M. Devedjian se prévaut ainsi d'avoir coupé les vivres de la « SEM coopération », une société d'économie mixte créée par M. Pasqua qu'il soupçonne d'alimenter ses réseaux africains. « La SEM payait certaines entreprises en liquide », s'étonne M. Devedjian, qui a également amputé les crédits du pôle universitaire Léonard-de-Vinci, la « fac » de M. Pasqua. « Nicolas Sarkozy avait commencé à réduire les crédits. Je continue », dit-il. « Pasqua a fait récemment refaire la salle à manger de cette fac pour 160 000 euros. Ce n'est pas au département de payer », plaide le président du conseil général.
« On ne tire pas impunément les moustaches du vieux lion qui dort », s'amuse un proche de Charles Pasqua, constatant que M. Devedjian est devenu l'homme à abattre pour l'ex-patron du département. Ces derniers mois, en revanche, M. Pasqua n'a pas manqué de décrocher son téléphone pour dire aux élus de droite tout le bien qu'il pense de Jean Sarkozy.

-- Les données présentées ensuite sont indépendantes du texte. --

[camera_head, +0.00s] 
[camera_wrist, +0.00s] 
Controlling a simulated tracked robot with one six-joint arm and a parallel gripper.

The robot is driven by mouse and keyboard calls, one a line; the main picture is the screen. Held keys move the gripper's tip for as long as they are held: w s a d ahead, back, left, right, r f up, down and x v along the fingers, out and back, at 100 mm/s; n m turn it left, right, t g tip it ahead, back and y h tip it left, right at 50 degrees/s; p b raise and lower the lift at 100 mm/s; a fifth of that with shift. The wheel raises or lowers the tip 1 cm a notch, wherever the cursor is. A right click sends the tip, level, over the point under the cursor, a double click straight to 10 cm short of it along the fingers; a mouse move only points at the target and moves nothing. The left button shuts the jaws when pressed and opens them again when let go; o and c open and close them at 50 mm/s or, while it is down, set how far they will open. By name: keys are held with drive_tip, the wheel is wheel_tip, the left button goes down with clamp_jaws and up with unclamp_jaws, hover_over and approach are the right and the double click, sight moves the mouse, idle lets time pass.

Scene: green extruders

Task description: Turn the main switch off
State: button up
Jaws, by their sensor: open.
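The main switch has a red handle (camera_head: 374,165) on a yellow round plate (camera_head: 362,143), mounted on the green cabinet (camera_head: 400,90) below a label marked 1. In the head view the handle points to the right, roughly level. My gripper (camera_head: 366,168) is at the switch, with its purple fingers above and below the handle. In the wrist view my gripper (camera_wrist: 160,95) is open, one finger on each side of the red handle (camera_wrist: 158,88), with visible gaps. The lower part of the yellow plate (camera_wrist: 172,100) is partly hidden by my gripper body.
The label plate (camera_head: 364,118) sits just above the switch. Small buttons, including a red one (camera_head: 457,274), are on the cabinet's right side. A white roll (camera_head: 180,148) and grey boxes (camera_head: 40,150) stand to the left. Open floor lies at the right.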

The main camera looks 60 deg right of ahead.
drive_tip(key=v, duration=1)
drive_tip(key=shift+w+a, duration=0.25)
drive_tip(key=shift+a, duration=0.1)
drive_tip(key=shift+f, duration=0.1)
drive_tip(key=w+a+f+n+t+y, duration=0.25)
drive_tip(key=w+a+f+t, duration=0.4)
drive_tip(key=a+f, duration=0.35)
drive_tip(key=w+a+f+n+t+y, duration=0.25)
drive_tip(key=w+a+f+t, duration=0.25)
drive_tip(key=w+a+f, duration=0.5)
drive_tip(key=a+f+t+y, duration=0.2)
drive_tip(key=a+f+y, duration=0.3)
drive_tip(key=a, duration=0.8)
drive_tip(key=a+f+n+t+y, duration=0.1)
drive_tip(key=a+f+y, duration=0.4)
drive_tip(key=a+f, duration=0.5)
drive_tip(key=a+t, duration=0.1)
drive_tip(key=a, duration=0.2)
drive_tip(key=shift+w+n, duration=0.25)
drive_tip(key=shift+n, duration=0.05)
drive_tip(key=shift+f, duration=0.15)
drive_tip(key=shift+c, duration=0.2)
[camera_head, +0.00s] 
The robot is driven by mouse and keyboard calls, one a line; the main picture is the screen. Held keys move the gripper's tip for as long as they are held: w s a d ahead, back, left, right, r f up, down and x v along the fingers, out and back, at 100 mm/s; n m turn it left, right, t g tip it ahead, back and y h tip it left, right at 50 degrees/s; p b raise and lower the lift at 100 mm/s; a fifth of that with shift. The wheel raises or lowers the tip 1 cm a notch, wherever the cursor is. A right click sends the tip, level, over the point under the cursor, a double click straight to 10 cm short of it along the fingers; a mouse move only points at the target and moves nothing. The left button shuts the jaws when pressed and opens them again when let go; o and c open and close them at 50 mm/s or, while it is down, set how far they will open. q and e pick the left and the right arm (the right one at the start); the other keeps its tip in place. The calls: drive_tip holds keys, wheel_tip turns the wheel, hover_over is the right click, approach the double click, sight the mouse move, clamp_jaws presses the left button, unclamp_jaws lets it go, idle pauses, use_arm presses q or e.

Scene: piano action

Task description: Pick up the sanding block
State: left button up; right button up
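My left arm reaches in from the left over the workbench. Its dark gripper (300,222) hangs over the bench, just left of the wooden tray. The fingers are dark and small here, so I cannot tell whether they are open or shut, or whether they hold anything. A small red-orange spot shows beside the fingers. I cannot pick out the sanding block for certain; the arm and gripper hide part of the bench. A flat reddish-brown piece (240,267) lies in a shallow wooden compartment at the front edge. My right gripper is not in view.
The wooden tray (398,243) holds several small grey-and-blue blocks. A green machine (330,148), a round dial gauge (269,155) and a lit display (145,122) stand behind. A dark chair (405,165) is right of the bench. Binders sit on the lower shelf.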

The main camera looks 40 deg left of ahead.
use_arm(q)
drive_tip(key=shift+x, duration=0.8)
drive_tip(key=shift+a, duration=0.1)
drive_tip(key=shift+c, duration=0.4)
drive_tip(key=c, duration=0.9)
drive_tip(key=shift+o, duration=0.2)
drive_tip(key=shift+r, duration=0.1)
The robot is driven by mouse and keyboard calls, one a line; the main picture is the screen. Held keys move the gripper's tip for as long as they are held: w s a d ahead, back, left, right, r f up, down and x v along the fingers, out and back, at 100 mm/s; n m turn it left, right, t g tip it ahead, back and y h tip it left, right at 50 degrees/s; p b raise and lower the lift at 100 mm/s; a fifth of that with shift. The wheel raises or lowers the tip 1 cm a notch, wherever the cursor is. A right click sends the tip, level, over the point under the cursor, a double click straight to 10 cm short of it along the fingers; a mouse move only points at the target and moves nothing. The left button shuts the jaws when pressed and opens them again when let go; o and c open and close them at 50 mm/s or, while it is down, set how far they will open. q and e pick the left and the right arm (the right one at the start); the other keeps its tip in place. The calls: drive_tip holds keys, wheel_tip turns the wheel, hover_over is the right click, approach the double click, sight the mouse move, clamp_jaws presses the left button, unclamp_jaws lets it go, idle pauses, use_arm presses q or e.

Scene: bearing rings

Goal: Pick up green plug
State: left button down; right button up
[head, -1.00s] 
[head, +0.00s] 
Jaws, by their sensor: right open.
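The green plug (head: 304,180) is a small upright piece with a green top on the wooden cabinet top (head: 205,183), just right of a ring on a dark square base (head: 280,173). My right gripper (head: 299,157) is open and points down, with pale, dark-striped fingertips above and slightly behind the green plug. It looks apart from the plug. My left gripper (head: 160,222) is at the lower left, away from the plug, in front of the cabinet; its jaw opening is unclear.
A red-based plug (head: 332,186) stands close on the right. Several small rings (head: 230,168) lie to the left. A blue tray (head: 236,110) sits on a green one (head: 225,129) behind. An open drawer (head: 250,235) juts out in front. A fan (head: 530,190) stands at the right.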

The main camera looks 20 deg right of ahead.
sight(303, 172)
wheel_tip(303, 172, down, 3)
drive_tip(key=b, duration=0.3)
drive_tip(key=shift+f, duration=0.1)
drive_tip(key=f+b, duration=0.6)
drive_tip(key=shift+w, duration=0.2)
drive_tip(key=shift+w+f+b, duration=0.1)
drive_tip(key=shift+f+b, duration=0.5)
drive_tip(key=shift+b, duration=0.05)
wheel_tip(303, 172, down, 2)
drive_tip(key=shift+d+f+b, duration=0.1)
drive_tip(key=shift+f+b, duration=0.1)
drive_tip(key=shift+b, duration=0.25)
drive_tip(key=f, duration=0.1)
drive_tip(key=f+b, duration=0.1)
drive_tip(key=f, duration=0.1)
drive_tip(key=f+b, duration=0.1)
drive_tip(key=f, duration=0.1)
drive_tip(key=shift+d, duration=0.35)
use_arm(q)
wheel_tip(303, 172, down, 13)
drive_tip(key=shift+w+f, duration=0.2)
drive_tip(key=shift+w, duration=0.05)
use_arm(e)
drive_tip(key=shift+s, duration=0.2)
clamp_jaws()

Ce dernier se garde d'attaquer bille en tête M. Devedjian. Mais il juge « nécessaire d'amplifier nos politiques de solidarité si nous ne voulons pas nous exposer à des crispations sociales dans un département marqué par de profondes disparités ». M. Boulanger approuve : « Jean a l'étoffe pour être un jour président du conseil général », s'enthousiasme-t-il. Mais avant, il devra y avoir « un pape de transition », explique le premier vice-président. Au cas où M. Devedjian serait « mis en minorité » avant la fin de son mandat, prévu en 2011."